--- start ---

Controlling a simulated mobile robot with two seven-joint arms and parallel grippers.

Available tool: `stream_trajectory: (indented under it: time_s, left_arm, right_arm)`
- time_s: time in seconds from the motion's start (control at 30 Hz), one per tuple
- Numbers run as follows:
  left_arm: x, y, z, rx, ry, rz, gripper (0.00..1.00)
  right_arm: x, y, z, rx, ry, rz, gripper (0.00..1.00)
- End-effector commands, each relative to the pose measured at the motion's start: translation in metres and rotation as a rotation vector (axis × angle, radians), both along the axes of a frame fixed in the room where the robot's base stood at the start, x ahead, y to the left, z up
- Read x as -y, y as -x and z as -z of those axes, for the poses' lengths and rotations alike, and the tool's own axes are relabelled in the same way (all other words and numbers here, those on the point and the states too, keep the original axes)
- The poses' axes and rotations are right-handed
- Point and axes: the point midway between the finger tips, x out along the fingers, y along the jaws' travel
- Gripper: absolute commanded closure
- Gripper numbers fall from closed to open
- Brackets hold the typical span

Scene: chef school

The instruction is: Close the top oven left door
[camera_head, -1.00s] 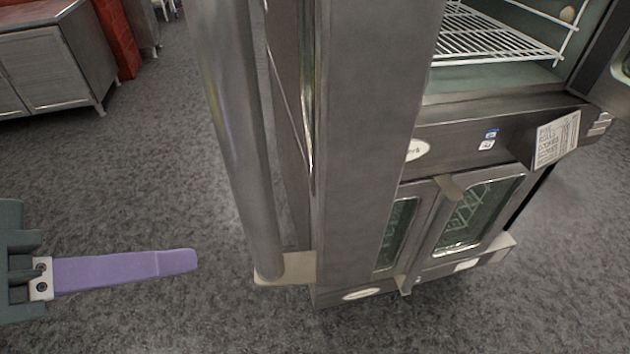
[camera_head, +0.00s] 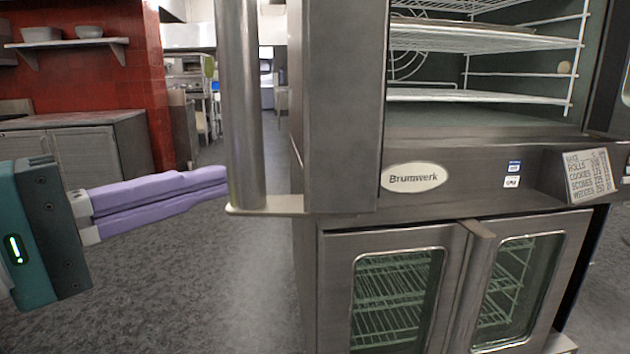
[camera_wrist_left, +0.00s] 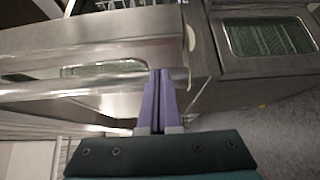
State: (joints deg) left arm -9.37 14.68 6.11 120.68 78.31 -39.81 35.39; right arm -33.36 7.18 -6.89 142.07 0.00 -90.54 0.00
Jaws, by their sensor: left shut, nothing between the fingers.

--- end ---

■ Exercise requirements ■
Only the lines from the one containing "- Numbers run" through the one containing "right_arm: x, y, z, rx, ry, rz, gripper" are to be retyped, both boundary lines included, with no other material.

■ Output for this task ■
- Numbers run as follows:
  left_arm: x, y, z, rx, ry, rz, gripper (0.00..1.00)
  right_arm: x, y, z, rx, ry, rz, gripper (0.00..1.00)

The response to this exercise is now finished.